Virtual design capability is not without its costs
The increasing capability of computer aided design has no doubt brought many benefits to the overall production of products and components.
The capability to virtually simulate stress and strain, airflow, choose sustainable materials, and even assess the tooling and factory layout needed for products at the earliest design stages, is saving enormous amounts of time, and therefore money, to the companies that use them.
A key message at the Autodesk Forum this year was making these capabilities available right at the front end, almost at the concept stage. Of course, this does not replace the need for more rigorous finite element, fluid dynamic and physical testing later in the design process, but it does give designers a pretty accurate indication of whether concepts and ideas are going to have the capability, and functionality, needed to be successful in the marketplace. Though being first to market is important, being the first 'best-functioning' product is arguably more tantamount.

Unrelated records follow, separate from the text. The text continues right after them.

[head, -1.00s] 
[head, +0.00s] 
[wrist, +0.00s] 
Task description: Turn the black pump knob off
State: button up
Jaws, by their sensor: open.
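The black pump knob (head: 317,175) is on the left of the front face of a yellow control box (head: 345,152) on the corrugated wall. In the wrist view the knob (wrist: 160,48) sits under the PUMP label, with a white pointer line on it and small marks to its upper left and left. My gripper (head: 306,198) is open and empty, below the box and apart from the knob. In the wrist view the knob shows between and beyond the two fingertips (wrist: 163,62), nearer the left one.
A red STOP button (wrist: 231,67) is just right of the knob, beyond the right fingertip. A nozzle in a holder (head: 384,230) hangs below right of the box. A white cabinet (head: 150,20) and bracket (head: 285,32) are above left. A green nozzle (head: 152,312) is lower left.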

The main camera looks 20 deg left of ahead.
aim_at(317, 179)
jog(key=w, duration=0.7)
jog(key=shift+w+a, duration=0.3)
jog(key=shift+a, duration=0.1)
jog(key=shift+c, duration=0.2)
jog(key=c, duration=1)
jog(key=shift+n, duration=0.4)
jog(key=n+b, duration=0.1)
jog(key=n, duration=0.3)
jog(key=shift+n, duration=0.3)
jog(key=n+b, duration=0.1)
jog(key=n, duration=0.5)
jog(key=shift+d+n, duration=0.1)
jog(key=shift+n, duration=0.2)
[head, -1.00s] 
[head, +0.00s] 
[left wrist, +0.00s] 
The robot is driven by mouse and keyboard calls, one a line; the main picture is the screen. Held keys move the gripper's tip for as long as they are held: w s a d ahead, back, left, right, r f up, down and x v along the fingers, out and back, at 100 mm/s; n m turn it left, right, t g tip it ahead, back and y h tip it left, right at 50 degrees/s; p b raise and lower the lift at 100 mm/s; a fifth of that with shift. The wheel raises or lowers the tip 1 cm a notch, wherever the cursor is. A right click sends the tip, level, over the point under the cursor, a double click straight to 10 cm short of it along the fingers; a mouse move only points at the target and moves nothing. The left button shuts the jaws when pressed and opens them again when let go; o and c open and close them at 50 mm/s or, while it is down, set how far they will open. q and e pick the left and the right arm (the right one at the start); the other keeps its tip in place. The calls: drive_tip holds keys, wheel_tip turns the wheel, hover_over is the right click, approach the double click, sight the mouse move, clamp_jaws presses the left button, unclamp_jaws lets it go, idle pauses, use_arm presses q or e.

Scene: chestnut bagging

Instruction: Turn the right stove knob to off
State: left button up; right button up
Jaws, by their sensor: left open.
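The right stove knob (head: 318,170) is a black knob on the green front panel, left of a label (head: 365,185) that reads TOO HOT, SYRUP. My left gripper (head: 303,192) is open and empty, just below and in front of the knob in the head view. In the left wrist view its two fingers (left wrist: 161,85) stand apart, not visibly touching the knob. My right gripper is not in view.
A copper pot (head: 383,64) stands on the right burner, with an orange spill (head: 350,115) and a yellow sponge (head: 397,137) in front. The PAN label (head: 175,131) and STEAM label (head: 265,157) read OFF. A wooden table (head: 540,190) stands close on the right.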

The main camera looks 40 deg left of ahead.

I will say, of course, there are always exceptions to the rules before someone brings up VHS and Betamax. However, I believe, times are changing and marketing can now only take you so far. We now live in a more technology savvy age, with more independent consumer advice and consumer experiences available via various websites. Perhaps if the VHS vs Betamax battle ran today, the outcome would be different.
However, I digress. Yesterday one of the Autodesk speakers said making numerous design iterations to products is essentially free. All it costs is the design engineers' time. As many ideas, concepts and designs as one can imagine can be virtually explored, tried and tested before an optimum product is found. But this is not without cost.
It is worth remembering that time is indeed money, and whilst it is more cost effective to use simulation and digital prototyping upfront it is not without investment. And careful management needs to be applied so that products are refined and improved in a timely manner, not just radically changed from one thing to another just to see what happens. The danger is that designers get caught up in ideas and forget that a tangible product is ultimately needed.
Though the overall development and engineering cost associated with bringing products to market is significantly less with CAD systems, the investment, management and proper deployment of fully digitising the design process is a 'cost' that many companies, both large and small, still contend with.